To Share or Not to Share
The problem is a design tradeoff between keeping the kernel in its own address space and sharing some with an application. Keeping everything in the kernel’s own address space means only the kernel has access to it, but any calls from an application to the kernel now require a major state swap that incurs more overhead. It’s one reason why many microkernel approaches have a hard time challenging monolithic kernels like Linux in terms of performance.
For example, the kernel/application virtual memory split for an application in 32-bit Linux allocates the top 1 GB of virtual address space to the kernel. The application gets the remaining 3 GB. The kernel address space is mapped to physical memory in linear fashion, making it possible to easily map the addresses to physical addresses so that direct-memory-access (DMA) operations are easier to contend with.
The x86 architecture also has a four-ring security system. Most operating systems only use two rings. Ring 0 “supervisor mode,” the highest security level, is used to run the kernel. Ring 3 “user mode” is where an application lives. The virtual-memory system allows memory block access control to consider not only the virtual-to-physical mapping, but also what ring access rights are applied to the block. A task, the kernel, running at Ring 0 will be able to access anything, but an application running at Ring 3 won’t be able to access memory with Ring 0 security. This prevents an application from accessing the upper memory in the kernel space.
This approach has worked well… until now.
Another component in the MMU support is the translation lookaside buffer. This is part of the caching system that handles recent translations between virtual and physical memory. It’s also part of the security system.

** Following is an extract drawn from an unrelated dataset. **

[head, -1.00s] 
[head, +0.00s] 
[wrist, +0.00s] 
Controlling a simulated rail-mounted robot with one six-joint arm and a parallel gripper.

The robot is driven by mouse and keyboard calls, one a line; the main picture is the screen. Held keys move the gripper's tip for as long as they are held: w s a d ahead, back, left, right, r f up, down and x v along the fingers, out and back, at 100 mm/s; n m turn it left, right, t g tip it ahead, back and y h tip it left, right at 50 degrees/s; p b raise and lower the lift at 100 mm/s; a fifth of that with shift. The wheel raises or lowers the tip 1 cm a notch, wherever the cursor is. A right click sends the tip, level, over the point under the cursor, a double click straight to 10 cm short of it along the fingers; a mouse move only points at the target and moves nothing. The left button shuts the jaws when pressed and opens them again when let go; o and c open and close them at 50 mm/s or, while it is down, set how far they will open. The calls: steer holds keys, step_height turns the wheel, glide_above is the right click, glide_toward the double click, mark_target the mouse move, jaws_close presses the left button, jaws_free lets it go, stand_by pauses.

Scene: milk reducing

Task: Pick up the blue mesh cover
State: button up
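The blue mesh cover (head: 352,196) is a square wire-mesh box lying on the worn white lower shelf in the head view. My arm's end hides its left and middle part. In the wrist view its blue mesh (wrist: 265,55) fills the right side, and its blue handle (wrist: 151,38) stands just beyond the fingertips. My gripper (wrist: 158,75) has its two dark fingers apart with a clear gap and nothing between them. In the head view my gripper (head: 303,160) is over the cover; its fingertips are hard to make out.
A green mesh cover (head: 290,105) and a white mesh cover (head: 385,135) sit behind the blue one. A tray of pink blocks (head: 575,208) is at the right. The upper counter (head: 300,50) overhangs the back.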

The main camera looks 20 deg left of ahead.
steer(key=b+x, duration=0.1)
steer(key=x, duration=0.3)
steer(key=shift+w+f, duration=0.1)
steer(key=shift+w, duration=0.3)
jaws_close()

Intel’s MMU implements a feature called “speculative execution,” which can provide a performance boost to the system. AMD doesn’t implement its MMU in the same way as Intel, so the problem won’t occur in AMD x86 processors. This is where the details are fuzzy, because researchers, OS programmers, and Intel are keeping the information secret until fixes can be made available to the public.
What’s the Solution?
The fix is to move a majority of the kernel space data at the top of memory that’s shared with all applications into the kernel’s own, lower memory space. Essentially, this part of the kernel operates like a conventional application from a memory-map standpoint. The MMU flaw doesn’t affect the protection of unshared areas like these.

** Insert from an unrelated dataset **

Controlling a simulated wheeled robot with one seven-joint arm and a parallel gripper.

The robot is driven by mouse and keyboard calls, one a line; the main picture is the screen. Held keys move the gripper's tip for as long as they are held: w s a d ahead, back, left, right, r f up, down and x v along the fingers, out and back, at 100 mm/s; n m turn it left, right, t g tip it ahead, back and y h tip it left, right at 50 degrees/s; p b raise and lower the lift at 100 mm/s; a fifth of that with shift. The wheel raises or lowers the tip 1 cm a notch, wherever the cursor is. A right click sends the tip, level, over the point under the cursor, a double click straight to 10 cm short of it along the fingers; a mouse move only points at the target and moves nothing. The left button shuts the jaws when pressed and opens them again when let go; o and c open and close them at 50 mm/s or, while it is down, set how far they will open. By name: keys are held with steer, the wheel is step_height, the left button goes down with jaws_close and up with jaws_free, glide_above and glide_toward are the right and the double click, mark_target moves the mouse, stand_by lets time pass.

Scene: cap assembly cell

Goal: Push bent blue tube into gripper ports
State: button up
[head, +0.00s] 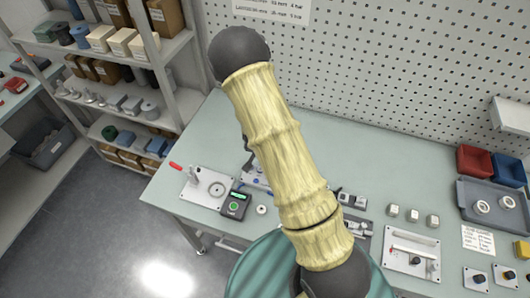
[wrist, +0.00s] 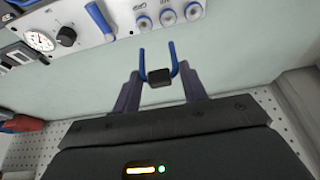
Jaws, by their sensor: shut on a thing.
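The bent blue tube (wrist: 174,62) is in the wrist view, held in my gripper (wrist: 160,80). Its two blue legs stick out forward, with a small dark block between them at the fingers. The gripper ports (wrist: 167,17) are a row of round ringed fittings on a pale panel (wrist: 118,18) at the top of the wrist view. The tube's ends are apart from the ports, with bare bench between them in the picture. In the head view my arm hides my gripper and the held tube; only part of the panel (head: 254,180) shows beside the arm.
A gauge (wrist: 40,40), a black knob (wrist: 66,37) and a blue part (wrist: 98,20) are on the panel, left of the ports. In the head view, a timer box (head: 235,205) and a toggle-clamp plate (head: 205,188) stand on the bench (head: 160,195). Several small fixtures lie to the right.

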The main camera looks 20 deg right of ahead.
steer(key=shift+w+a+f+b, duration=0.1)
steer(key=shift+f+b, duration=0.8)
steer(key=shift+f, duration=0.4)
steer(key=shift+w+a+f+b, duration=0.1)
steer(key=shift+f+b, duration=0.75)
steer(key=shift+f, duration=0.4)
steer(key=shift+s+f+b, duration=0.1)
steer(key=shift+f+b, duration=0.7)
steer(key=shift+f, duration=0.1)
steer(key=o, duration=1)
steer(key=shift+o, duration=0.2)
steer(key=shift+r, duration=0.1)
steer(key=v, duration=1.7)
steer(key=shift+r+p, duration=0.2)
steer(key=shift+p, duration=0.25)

This change means that a full context switch will be required for more kernel/system call operations, since the data needed to process the information will only be accessible using this approach.

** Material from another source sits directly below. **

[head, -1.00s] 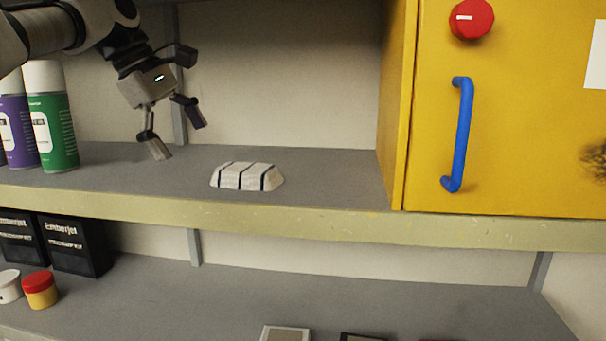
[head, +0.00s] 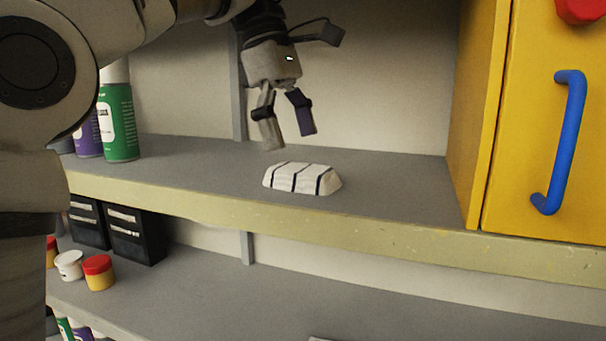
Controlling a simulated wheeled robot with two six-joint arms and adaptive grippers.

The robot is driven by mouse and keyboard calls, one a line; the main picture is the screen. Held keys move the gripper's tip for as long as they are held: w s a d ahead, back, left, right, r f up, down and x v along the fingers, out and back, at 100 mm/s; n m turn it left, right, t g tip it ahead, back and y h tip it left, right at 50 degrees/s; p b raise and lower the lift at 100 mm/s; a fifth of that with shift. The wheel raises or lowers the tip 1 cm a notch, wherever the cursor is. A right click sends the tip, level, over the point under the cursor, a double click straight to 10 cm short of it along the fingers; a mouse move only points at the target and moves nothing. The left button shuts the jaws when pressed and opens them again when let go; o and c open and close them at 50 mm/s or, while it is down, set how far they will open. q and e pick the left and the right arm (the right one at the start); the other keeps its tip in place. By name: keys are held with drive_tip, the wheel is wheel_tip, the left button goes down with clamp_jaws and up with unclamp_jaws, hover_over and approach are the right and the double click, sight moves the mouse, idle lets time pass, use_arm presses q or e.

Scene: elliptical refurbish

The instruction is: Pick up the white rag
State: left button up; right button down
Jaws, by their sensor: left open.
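The white rag (head: 301,178) is a low folded block with dark stripes. It lies on the upper grey shelf (head: 205,160), near the front edge, left of the yellow cabinet. My left gripper (head: 289,142) is above the rag and slightly to its left, pointing down. Its two fingers are apart with nothing between them, and a gap shows between the fingertips and the rag. My right gripper is not in the view.
A yellow cabinet (head: 485,110) with a blue handle (head: 566,140) stands to the right. Green (head: 118,122) and purple (head: 87,136) spray cans stand to the left. Black boxes (head: 137,235) and small jars (head: 98,272) sit on the lower shelf. The upper shelf around the rag is clear.

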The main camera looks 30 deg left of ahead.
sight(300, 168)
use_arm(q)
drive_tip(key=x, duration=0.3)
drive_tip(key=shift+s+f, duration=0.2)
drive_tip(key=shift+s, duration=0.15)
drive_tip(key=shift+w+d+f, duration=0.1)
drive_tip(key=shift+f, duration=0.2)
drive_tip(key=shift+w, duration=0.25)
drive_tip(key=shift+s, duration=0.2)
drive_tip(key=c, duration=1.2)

The fix incurs additional overhead, which could potentially impact overall system performance. Numbers ranging from 5% to 30% have been tossed out, but we will have to wait for actual fixes to test those assertions. Even 5% can have an impact on embedded applications where certification, tuning, and other issues would be affected by even a small change. Likewise, changing the operating system would require recertification or testing for many critical applications.
Most of the discussion about the defect is related to security and performance. This is reasonable since the effect of a change on users, most server applications, and cloud providers will be better security, but with lower overall performance. This will also be true for most embedded applications, assuming they can install the fixes. Unfortunately, updating the operating system isn’t always an option when it comes to embedded systems. Many systems will need significant regression testing and even recertification. Some may even require a redesign or change of delivered features, because existing hardware performance may not be sufficient after the change to support some features.
The level of impact will depend on the application mix running on a system. Applications that have a low number of system calls will encounter minimal overhead. It doesn’t matter whether the operations being performed are in the application or the kernel, as long as the number of transitions between the two is low. Applications with a high number of system calls could see a significant slowdown.
So why is there still no fix, since a lot of work has already been done to address the defect? It’s the same reason that any fix will have in terms of impact on embedded systems. A change of this magnitude affects everything in an unknown way. Therefore, making sure the new software still works correctly with existing code, including the rest of the operating system, is critical.
Will everyone incorporate or have these fixes available for their systems? Probably not. The changes will likely target the latest versions of popular operating systems. Since the fix is within the OS, those still running something like Windows 95 or even Windows Vista will run into problems. One way to address the issue is to improve the security around the system such as providing external firewalls to isolate a system running current software without the fixes that would slow down the system.
Apple recently included an operating system patch that slowed down some older iPhones to address aging batteries. This generated such furor that Apple is providing low-cost battery replacements. We will see what impact Intel’s processor flaw will have on Intel and the rest of the world.